CDS-006 Gate Results

Gate Target Result Status
Oracle canonicalized 10-way (10 classes) ≥70.0% 70.0% (350/500) PASS
Oracle binary (threat/benign) beat v2 (SmolLM2-12L v0.1.0, 78.2%) 97.8% PASS (+19.6 pp)
Oracle attack-only 9-way beat v2 (SmolLM2-12L v0.1.0, 29.8%) 67.3% PASS (+37.6 pp)
Internal 332-sample accuracy v2 ±5 pp (77.4–87.4%) 94.24% PASS (+11.9 pp above v2)
Structure adherence 98.9% report
Refusal — off-topic (≥90% → none) ≥90% 34.0% (17/50) FAIL — see Known Limitations
Refusal — in-domain (≥90% → non-none) ≥90% 100.0% (50/50) PASS
FP-suppression — benign security code (≥95% → none) ≥95% 57.0% (57/100) FAIL — see Known Limitations

Gate eval sets: training/data/gate-evals/ (nanomind-training private repo). Gate eval results: attached to nanomind-training release v3.0.0-rc1.

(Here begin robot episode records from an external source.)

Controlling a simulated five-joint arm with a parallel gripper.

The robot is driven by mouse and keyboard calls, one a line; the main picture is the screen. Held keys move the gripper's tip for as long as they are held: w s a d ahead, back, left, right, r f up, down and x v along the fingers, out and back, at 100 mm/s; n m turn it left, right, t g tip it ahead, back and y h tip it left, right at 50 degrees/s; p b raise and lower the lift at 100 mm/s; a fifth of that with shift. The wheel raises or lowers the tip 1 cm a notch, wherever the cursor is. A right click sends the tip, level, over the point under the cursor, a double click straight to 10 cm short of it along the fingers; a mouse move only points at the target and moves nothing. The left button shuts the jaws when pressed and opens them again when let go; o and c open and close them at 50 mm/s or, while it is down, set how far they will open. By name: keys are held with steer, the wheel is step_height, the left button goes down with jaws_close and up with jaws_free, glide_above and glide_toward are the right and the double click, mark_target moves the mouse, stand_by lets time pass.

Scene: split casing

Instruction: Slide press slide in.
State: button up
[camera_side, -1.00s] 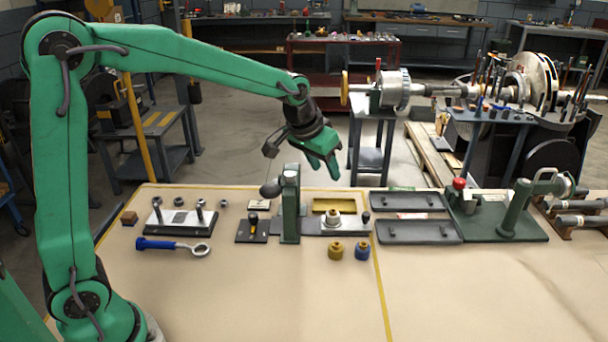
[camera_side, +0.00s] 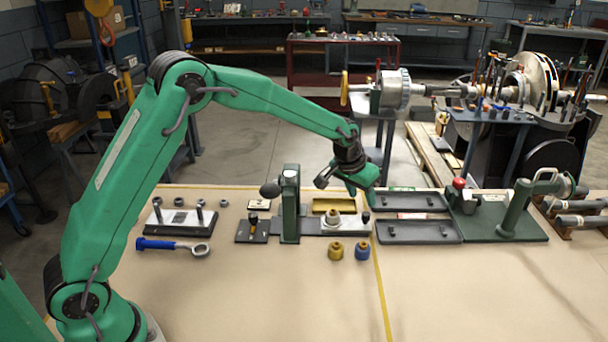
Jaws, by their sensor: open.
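The press is a green upright column (camera_side: 290,205) with a black ball-ended lever (camera_side: 271,190) on its left. A flat metal slide (camera_side: 312,226) runs right from the column's foot, with a round metal piece (camera_side: 333,222) on it, out to the right of the column. A small dark knob (camera_side: 366,217) stands at the slide's right end. My gripper (camera_side: 369,205) is open and points down just above this knob and the slide's right end. Whether it touches the knob cannot be told.
Two dark trays (camera_side: 418,232) lie right of the slide, beside a green fixture with a red knob (camera_side: 459,184). A brass bushing (camera_side: 335,250) and a blue bushing (camera_side: 362,251) stand in front. A bolt plate (camera_side: 180,222) and blue-handled wrench (camera_side: 172,245) lie left. The front table is clear.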

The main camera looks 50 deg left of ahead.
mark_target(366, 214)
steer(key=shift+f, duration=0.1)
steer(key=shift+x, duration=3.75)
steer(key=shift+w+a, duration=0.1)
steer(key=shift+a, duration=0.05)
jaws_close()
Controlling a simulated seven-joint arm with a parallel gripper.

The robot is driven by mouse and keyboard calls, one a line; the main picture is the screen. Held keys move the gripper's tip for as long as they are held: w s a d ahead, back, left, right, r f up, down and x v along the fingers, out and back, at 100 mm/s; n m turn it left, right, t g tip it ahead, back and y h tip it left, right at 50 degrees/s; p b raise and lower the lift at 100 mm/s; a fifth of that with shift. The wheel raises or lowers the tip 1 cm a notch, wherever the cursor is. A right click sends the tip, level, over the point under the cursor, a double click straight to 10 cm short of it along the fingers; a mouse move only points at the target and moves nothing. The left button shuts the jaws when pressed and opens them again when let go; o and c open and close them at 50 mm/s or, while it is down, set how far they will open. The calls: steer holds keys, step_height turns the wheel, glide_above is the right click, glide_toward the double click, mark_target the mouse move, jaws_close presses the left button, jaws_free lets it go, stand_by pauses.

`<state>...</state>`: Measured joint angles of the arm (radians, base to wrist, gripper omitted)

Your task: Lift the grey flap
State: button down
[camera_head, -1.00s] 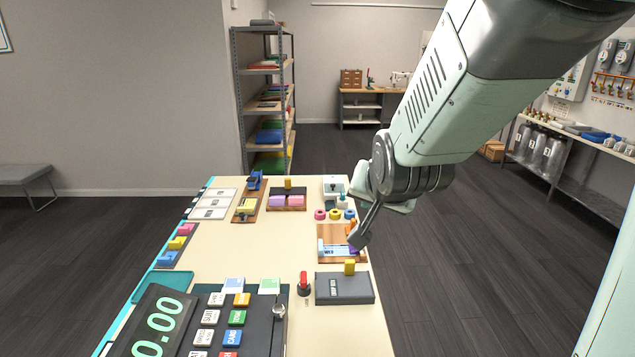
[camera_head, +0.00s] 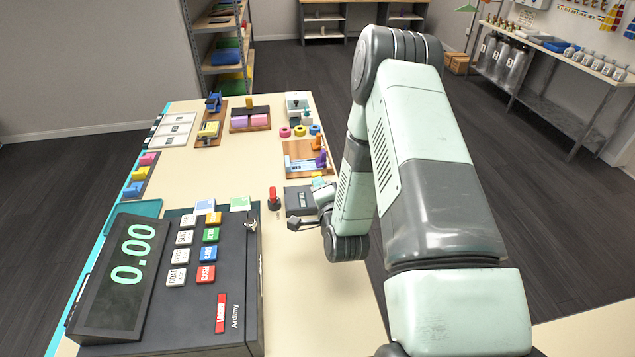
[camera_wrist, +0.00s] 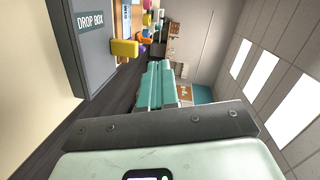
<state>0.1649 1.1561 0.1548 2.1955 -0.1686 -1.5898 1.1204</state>
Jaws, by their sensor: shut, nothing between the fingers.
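The grey drop box (camera_head: 298,197) stands at the right edge of the counter, partly hidden behind my arm. Its grey lidded face carries a "DROP BOX" label and a yellow tab; I cannot make out the flap's edges. In the wrist view the box (camera_wrist: 82,45) fills the upper left, with the yellow tab (camera_wrist: 124,48) sticking out from its side. My gripper (camera_head: 293,223) is shut and empty, just in front of the box and low over the counter. It seems apart from the box, though the gap is hard to judge.
A red-topped knob (camera_head: 273,198) stands just left of the box. The cash register (camera_head: 240,310) fills the near left. A wooden board (camera_head: 296,164) with purple and orange pieces lies behind the box. Bare counter (camera_head: 300,290) lies in front.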

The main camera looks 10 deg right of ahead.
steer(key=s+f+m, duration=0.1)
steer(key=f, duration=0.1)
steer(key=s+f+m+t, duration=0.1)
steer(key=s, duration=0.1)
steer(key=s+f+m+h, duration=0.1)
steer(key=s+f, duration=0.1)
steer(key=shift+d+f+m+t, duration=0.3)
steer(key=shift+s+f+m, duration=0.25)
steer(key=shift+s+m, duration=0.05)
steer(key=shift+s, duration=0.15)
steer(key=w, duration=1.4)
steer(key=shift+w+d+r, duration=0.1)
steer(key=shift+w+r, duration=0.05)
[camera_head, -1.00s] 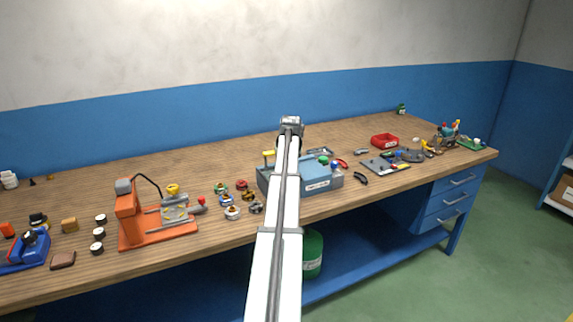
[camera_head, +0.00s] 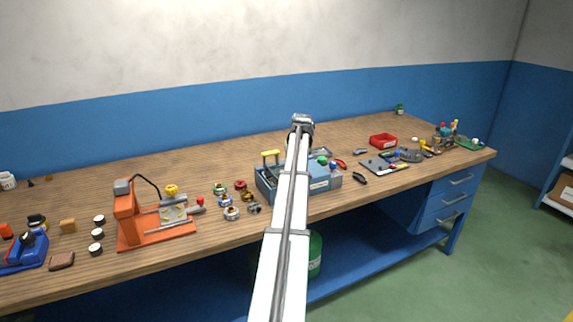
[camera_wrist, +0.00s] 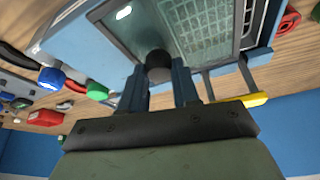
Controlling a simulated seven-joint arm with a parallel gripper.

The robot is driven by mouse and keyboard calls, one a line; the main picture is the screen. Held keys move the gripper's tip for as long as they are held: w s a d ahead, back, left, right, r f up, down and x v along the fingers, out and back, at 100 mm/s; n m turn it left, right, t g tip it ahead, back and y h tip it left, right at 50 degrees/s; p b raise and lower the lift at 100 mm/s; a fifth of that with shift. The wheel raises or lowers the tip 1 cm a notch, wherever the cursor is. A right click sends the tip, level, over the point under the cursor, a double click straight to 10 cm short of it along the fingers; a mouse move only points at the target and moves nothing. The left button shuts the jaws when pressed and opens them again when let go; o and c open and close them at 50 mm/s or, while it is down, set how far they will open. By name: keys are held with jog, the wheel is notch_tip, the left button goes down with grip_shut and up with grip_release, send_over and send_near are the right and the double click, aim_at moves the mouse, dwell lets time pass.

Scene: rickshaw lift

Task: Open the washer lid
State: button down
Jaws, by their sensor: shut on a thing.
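The washer (camera_head: 322,183) is a light-blue box near the front of the bench, partly hidden behind my arm in the head view. In the wrist view its blue body (camera_wrist: 88,38) surrounds a grey-framed opening or clear panel with a green mesh (camera_wrist: 205,30) inside. My gripper (camera_wrist: 158,76) is shut on a dark round knob (camera_wrist: 158,62) at the edge of that panel. A bar with a yellow grip (camera_wrist: 254,100) stands beside the fingers; it also shows in the head view (camera_head: 271,154). I cannot tell how far the lid is raised.
An orange fixture (camera_head: 128,220) and several small rings lie left. A red bin (camera_head: 383,140), grey plate (camera_head: 384,165) and hand tools lie right. The bench's back strip is mostly clear.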

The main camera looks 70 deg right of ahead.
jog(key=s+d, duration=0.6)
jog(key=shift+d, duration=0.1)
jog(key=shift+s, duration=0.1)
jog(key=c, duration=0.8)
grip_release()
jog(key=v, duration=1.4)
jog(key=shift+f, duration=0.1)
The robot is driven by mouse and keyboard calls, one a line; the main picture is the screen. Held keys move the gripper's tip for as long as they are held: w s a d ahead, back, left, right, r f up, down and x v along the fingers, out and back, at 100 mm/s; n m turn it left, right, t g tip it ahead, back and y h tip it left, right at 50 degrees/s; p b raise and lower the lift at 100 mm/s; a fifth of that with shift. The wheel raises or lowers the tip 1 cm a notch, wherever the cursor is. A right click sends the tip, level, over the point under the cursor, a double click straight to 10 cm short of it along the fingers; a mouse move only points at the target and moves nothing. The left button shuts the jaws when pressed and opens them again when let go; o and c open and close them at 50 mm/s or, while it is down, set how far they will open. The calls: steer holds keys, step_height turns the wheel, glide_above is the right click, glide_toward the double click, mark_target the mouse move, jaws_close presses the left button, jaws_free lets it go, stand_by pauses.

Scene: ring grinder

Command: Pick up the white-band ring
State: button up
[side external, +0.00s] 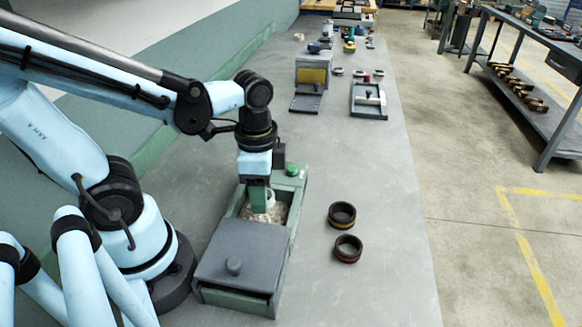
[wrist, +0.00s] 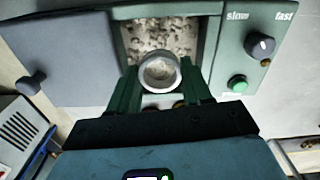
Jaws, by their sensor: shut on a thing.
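The white-band ring (wrist: 160,72) shows in the wrist view as a pale grey-white ring between my two green fingers. My gripper (wrist: 160,82) is shut on it, with a finger at each side. In the side view, my gripper (side external: 259,197) points down into the open chamber of the grinder (side external: 232,250), and a bit of the white ring (side external: 270,201) shows beside the fingers. Grainy pale material lies in the chamber below. I cannot tell whether the ring touches it.
A yellow-band dark ring (side external: 342,214) and a red-band dark ring (side external: 348,248) lie on the bench right of the grinder. The grinder's grey lid (wrist: 62,58) is slid aside. A green button (wrist: 238,84) and a speed knob (wrist: 262,46) sit beside the chamber. The bench's right side is mostly clear.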

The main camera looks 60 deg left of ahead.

Per-Class Metrics (Oracle, 500 samples)

Sorted by F1 (canonicalized oracle, eval-oracle-500-canonicalized.json):

Class Recall Precision F1 Notes
none 0.940 0.855 0.895 Monitor — slight over-prediction of benign
social_engineering 0.760 0.826 0.792 Accept
privilege_escalation 0.780 0.765 0.772 Accept
persistence 0.600 1.000 0.750 Accept — 30/50 recall; corpus expansion planned
steganography 0.860 0.632 0.729 Low precision — bias toward stego; corpus audit
policy_violation 0.580 0.906 0.707 Low recall — model avoids label; corpus audit
exfiltration 0.820 0.594 0.689 Low precision — over-predicts exfil
lateral_movement 0.700 0.660 0.680 Accept
credential_abuse 0.620 0.689 0.653 Low recall — inject/credential confusion
injection 0.340 0.810 0.479 Weakest class — corpus rebalance required

Macro F1 (10-class): ~0.7146

Known Limitations

1. Off-topic refusal: 34% (FAIL, gate ≥90%)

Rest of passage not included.